- [WHAT IS EXPECTED]: Identify the lines that contain the string "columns" and copy all of them.

- [INFORMATION GIVEN]:
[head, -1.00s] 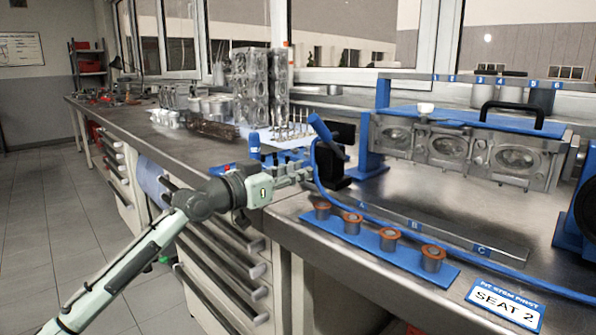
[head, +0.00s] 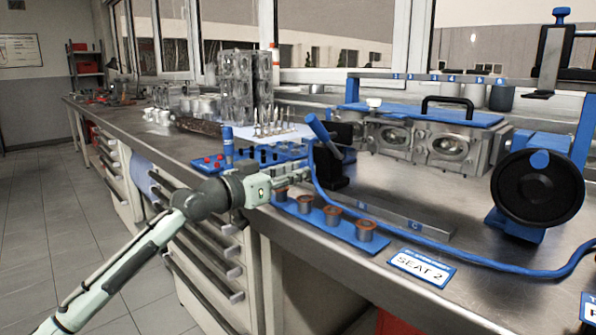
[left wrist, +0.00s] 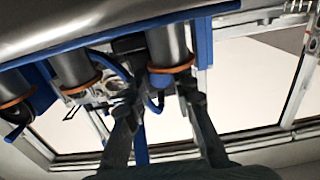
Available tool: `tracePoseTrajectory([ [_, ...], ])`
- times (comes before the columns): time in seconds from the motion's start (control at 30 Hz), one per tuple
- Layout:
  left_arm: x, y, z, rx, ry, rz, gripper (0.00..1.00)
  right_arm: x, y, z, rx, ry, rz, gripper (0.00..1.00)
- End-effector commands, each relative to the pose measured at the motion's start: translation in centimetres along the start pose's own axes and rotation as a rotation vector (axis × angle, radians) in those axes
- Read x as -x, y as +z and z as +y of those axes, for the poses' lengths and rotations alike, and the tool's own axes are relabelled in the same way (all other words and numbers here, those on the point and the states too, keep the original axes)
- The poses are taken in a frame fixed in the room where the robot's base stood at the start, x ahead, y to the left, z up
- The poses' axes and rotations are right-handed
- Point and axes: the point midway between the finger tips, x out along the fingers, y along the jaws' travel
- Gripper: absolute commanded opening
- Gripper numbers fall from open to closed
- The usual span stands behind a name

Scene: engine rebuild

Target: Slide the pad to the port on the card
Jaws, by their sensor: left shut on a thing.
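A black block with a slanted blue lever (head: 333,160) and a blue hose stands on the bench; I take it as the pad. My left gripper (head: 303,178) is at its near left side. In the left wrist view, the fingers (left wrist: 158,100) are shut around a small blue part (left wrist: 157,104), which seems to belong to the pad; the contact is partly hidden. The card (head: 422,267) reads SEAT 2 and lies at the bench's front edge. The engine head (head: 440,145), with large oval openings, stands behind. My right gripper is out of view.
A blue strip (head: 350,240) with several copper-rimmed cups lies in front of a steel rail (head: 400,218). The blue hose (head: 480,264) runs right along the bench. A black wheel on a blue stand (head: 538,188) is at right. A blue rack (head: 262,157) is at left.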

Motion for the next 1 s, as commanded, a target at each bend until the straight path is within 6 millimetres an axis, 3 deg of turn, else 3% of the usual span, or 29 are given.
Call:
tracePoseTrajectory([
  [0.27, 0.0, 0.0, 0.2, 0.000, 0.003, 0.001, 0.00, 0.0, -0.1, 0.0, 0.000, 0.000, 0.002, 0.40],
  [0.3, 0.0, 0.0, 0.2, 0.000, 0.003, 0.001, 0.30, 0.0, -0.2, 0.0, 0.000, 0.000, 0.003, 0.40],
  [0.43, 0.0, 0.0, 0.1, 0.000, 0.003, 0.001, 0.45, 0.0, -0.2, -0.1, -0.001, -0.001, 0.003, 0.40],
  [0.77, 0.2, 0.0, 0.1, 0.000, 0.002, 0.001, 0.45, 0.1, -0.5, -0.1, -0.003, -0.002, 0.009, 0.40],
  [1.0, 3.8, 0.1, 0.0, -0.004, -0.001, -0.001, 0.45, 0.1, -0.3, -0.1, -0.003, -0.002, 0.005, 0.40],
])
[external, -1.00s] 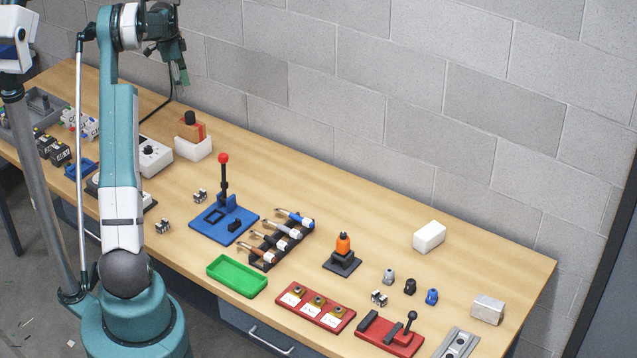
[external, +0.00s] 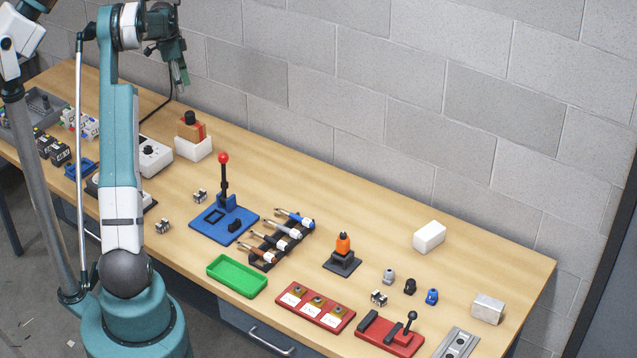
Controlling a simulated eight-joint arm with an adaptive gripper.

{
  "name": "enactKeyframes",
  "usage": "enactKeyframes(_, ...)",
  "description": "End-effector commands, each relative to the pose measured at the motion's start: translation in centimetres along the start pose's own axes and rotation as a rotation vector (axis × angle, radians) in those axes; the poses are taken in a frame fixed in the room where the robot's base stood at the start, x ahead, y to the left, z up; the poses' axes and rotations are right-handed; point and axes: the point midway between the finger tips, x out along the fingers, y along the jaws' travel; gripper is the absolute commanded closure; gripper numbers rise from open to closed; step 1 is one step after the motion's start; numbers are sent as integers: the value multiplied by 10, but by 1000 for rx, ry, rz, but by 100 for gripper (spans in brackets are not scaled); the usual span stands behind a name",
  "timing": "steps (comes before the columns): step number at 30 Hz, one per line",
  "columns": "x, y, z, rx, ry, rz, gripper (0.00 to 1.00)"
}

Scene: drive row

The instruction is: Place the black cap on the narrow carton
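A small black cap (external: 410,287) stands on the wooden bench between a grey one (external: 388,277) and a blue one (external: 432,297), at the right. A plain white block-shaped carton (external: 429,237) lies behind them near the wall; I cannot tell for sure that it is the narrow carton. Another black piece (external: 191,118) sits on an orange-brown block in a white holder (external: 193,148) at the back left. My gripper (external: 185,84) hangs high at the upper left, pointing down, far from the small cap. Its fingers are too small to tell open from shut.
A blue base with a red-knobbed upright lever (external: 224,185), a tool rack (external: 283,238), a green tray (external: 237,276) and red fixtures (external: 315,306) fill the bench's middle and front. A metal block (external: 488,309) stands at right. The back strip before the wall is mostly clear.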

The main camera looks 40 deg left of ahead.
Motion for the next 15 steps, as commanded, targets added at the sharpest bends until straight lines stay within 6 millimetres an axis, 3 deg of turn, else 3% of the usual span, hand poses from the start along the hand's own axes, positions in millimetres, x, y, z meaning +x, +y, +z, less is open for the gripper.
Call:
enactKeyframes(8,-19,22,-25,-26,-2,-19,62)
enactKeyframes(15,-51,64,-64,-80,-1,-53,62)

- [WRITTEN ANSWER]:
- times (comes before the columns): time in seconds from the motion's start (control at 30 Hz), one per tuple
  "timing": "steps (comes before the columns): step number at 30 Hz, one per line",
  "columns": "x, y, z, rx, ry, rz, gripper (0.00 to 1.00)"

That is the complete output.